## Records for the exercise
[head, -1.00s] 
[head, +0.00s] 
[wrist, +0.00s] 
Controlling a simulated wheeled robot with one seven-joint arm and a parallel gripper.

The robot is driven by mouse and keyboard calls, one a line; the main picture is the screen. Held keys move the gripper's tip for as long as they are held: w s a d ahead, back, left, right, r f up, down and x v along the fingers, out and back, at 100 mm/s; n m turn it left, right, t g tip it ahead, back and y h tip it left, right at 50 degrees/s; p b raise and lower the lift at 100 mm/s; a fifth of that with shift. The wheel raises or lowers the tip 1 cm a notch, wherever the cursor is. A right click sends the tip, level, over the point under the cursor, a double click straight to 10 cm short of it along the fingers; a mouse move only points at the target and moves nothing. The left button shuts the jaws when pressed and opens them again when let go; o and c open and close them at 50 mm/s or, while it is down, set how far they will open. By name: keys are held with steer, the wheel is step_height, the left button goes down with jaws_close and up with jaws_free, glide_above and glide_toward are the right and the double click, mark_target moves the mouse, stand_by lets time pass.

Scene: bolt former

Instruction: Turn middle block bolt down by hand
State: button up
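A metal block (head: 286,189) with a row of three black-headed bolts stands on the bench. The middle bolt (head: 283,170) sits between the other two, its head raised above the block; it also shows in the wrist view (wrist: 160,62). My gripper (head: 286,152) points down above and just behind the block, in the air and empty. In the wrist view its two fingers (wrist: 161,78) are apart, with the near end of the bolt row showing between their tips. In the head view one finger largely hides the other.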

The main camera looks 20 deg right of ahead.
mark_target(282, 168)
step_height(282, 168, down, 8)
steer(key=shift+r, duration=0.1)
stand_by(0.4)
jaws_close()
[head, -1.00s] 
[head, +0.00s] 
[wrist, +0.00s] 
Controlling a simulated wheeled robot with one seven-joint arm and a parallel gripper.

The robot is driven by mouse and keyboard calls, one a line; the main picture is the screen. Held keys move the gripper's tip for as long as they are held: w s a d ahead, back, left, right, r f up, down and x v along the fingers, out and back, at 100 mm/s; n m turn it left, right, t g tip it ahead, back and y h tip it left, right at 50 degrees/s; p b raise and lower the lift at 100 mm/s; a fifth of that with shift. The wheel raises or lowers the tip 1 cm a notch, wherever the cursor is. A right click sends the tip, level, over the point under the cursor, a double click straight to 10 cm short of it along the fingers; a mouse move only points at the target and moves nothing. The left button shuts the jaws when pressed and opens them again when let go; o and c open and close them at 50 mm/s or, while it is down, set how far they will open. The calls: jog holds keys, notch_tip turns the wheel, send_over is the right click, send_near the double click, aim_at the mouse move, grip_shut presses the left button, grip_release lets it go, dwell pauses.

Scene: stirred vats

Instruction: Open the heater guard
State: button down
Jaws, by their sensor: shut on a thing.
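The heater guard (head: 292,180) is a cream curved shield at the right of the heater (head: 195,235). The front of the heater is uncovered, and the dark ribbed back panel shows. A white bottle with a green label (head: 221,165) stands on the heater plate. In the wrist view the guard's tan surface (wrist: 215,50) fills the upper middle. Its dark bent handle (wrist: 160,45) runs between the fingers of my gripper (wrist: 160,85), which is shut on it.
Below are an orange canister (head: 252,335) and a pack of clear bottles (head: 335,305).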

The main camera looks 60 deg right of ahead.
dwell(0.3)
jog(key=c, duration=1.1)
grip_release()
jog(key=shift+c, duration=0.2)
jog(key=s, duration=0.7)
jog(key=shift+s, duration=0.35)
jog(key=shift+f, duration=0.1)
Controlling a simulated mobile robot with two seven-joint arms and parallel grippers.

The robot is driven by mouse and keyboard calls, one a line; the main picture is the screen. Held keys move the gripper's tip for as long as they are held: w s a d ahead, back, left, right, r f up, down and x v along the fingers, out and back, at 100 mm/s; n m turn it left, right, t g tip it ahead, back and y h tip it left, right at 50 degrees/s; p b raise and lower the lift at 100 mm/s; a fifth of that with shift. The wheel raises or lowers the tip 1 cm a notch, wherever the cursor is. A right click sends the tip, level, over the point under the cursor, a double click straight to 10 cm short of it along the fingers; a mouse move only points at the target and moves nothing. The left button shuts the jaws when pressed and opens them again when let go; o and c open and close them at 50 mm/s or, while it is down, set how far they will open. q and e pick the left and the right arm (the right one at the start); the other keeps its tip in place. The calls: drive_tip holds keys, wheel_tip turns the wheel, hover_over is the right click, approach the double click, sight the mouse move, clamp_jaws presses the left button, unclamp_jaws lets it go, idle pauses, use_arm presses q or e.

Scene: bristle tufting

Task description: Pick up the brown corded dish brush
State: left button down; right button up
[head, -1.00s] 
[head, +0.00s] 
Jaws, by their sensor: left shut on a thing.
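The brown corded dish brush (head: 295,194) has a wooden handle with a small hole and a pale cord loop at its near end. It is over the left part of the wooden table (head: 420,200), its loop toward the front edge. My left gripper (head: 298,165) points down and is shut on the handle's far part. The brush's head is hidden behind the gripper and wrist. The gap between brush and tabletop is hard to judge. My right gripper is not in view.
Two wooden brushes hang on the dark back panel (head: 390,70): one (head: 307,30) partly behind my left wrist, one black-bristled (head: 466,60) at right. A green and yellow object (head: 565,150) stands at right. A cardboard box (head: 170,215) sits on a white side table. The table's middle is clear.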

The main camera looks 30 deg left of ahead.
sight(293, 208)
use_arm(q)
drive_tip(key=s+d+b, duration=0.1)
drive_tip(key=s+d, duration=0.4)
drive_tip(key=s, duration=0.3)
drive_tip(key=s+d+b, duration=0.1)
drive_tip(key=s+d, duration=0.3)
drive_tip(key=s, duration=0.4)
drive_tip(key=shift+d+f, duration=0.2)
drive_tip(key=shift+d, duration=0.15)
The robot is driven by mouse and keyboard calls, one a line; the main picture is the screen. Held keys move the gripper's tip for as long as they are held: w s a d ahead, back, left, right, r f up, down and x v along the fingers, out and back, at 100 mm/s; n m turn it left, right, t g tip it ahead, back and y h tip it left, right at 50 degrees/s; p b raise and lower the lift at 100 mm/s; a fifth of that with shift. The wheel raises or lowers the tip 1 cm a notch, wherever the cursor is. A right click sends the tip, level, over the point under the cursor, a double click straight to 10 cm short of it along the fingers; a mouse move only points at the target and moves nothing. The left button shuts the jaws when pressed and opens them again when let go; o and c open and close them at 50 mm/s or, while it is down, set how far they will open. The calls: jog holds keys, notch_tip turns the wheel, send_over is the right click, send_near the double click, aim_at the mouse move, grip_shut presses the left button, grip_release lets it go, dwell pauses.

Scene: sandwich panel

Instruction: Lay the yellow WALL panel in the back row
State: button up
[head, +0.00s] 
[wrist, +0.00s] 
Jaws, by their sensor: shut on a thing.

## What the exercise asks
In how many lines of the data does the string "Instruction" appear? Give only the number.

## Exercise response
3